Lines that contain the string "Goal" are to be copied; leave out all others.
::::
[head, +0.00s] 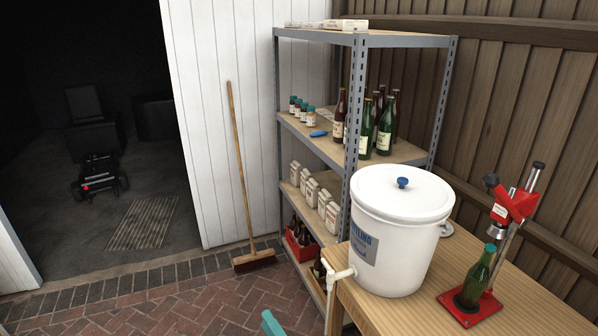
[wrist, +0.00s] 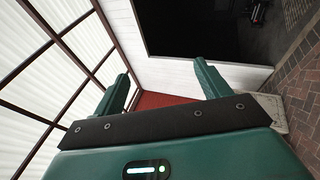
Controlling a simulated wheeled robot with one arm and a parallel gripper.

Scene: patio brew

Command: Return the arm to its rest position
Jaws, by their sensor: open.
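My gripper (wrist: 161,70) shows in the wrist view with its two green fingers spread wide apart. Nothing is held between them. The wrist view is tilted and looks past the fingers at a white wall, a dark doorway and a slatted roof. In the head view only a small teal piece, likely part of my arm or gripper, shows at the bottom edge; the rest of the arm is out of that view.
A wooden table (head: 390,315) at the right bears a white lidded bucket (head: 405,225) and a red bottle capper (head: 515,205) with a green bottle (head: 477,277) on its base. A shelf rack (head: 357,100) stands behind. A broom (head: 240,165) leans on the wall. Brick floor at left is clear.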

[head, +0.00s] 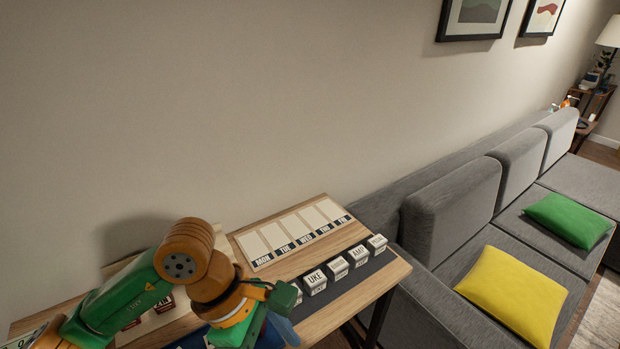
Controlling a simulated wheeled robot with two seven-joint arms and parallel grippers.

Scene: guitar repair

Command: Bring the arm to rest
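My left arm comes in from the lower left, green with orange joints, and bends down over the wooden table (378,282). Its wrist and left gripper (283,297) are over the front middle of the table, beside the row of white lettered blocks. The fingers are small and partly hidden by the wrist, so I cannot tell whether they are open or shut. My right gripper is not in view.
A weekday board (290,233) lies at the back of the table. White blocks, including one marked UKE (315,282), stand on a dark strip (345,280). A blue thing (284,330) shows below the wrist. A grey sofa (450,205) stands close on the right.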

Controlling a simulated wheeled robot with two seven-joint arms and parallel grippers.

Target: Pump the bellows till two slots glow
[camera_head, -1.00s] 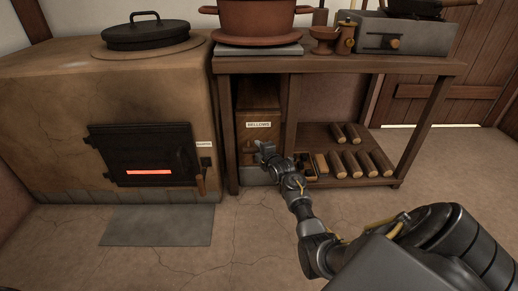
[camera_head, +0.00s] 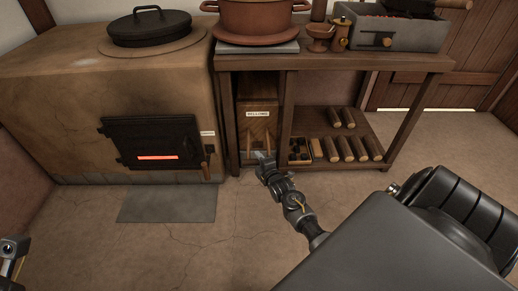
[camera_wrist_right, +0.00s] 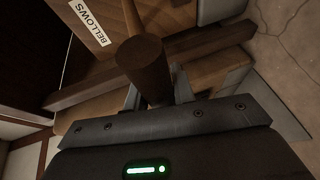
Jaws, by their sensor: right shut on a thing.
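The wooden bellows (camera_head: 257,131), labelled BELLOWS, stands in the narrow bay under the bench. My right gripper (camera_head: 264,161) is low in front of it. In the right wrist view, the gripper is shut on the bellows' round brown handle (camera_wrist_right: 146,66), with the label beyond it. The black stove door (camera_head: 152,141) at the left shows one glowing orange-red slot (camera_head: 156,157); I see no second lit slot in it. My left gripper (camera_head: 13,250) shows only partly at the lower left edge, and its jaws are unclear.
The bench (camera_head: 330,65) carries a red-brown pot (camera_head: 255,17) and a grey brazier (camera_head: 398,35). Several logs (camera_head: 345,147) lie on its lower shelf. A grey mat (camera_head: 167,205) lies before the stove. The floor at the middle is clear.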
::::
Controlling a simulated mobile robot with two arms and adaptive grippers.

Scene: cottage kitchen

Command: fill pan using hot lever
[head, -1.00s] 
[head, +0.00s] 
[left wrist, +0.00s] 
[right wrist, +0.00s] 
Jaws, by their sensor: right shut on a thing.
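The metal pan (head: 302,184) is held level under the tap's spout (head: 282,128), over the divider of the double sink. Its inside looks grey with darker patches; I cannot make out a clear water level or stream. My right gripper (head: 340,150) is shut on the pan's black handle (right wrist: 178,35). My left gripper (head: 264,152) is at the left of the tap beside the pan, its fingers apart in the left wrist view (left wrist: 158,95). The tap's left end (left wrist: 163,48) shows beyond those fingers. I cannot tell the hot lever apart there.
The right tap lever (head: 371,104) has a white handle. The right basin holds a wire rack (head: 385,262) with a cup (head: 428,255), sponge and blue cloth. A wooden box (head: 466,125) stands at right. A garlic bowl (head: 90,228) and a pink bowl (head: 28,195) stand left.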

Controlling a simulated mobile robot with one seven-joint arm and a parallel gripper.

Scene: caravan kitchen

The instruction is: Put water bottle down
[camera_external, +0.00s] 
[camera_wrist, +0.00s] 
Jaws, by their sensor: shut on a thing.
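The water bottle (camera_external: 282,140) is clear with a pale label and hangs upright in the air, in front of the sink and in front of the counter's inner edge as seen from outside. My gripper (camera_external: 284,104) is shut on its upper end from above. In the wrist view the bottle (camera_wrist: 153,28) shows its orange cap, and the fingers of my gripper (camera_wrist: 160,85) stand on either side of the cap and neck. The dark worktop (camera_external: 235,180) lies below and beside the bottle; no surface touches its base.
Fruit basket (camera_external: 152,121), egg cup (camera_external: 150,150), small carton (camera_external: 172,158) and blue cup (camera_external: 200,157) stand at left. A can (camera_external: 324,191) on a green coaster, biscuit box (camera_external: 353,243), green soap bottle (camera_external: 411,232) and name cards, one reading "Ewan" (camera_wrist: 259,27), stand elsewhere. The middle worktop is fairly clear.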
::::
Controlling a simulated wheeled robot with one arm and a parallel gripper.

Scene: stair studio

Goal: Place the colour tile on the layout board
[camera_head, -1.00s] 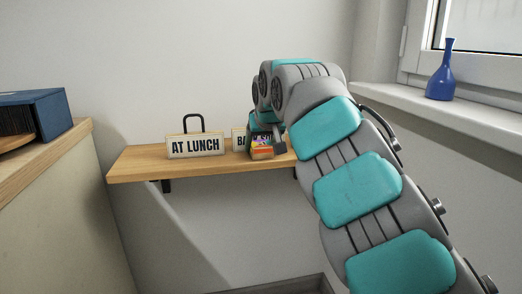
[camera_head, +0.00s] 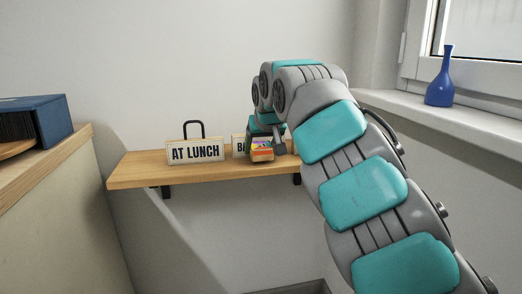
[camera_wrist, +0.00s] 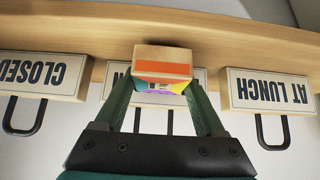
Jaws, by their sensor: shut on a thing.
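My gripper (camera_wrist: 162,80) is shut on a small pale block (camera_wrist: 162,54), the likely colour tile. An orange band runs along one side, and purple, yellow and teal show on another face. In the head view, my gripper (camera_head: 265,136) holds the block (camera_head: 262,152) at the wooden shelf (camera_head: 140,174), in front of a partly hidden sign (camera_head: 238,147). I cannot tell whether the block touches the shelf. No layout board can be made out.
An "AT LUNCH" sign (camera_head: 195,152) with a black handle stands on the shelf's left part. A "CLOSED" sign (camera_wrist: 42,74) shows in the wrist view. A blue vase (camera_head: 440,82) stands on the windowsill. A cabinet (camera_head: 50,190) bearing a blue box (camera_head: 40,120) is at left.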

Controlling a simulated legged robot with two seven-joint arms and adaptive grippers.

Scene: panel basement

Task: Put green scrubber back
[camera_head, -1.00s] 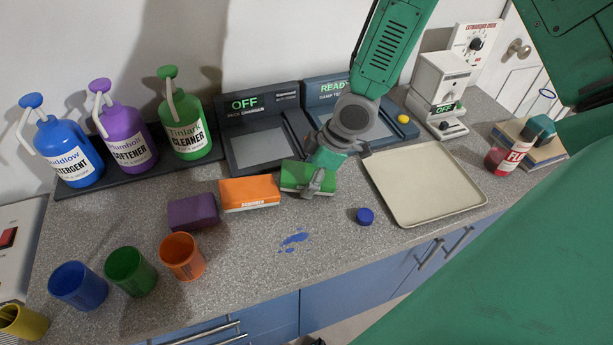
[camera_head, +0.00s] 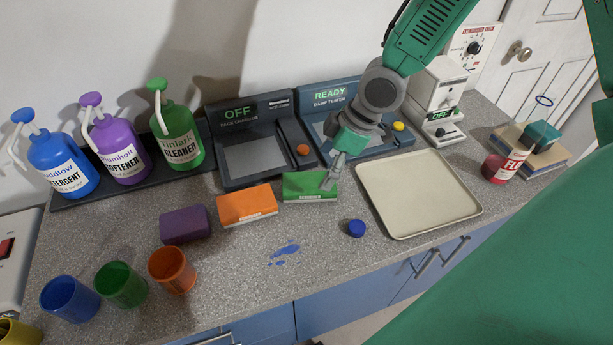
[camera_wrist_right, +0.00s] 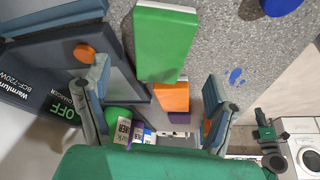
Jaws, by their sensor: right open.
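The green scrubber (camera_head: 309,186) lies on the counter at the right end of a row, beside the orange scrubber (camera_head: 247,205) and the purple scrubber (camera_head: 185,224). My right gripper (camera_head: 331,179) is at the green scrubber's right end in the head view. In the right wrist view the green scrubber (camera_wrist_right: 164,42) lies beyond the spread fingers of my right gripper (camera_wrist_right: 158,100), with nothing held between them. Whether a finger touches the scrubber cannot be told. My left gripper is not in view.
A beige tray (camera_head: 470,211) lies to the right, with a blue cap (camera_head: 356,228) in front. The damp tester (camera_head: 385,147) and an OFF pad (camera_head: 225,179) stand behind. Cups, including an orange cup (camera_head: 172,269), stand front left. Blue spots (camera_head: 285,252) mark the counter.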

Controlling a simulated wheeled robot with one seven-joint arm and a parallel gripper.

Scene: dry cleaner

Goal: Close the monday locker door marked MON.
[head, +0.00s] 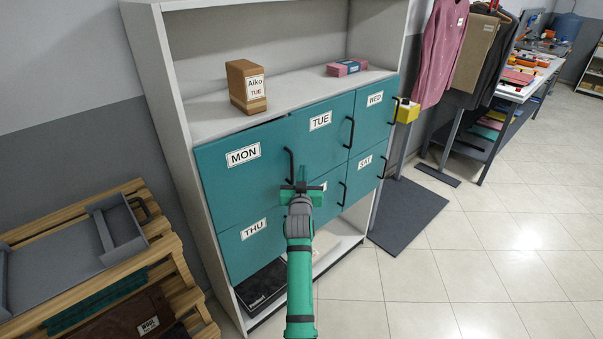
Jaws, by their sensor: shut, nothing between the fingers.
::::
(Reply)
Goal: Place the colour tile on the layout board
Goal: Close the monday locker door marked MON.

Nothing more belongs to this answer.